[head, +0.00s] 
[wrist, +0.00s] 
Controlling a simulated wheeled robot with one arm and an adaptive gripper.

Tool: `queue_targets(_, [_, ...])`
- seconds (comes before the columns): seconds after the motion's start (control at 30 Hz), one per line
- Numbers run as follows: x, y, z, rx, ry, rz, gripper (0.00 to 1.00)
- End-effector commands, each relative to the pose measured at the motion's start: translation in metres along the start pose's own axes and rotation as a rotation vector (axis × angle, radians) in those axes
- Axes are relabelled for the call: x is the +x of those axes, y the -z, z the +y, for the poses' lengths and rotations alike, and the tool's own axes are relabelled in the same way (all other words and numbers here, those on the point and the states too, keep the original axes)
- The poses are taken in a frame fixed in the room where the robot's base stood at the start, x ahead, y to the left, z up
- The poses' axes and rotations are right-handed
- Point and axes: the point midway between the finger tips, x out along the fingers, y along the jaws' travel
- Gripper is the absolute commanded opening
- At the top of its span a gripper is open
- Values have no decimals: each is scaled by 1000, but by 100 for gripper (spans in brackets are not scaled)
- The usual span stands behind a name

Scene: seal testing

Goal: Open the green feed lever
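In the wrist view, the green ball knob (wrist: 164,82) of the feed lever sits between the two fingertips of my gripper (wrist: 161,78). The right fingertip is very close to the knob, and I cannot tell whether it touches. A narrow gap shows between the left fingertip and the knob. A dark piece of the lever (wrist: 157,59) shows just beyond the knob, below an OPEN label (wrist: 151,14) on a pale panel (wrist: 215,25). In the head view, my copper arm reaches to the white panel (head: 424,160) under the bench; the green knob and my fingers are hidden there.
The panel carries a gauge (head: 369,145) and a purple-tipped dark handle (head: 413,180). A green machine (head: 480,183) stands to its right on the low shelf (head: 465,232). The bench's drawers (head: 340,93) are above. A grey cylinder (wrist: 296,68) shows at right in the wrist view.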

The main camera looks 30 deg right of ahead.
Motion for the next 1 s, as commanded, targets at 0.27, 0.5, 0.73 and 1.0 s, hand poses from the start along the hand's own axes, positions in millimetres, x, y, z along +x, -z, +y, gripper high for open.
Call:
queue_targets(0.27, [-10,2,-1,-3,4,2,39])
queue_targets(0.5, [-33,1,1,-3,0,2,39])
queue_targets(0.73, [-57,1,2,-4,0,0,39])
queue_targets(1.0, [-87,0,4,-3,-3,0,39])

####################

## GOAL
Write the lines again exactly, beginning at the line that has "Controlling a simulated" and stopping after the line that has "- Axes are relabelled"; include no other lines.

## TASK OUTPUT
Controlling a simulated wheeled robot with one arm and an adaptive gripper.

Tool: `queue_targets(_, [_, ...])`
- seconds (comes before the columns): seconds after the motion's start (control at 30 Hz), one per line
- Numbers run as follows: x, y, z, rx, ry, rz, gripper (0.00 to 1.00)
- End-effector commands, each relative to the pose measured at the motion's start: translation in metres along the start pose's own axes and rotation as a rotation vector (axis × angle, radians) in those axes
- Axes are relabelled for the call: x is the +x of those axes, y the -z, z the +y, for the poses' lengths and rotations alike, and the tool's own axes are relabelled in the same way (all other words and numbers here, those on the point and the states too, keep the original axes)

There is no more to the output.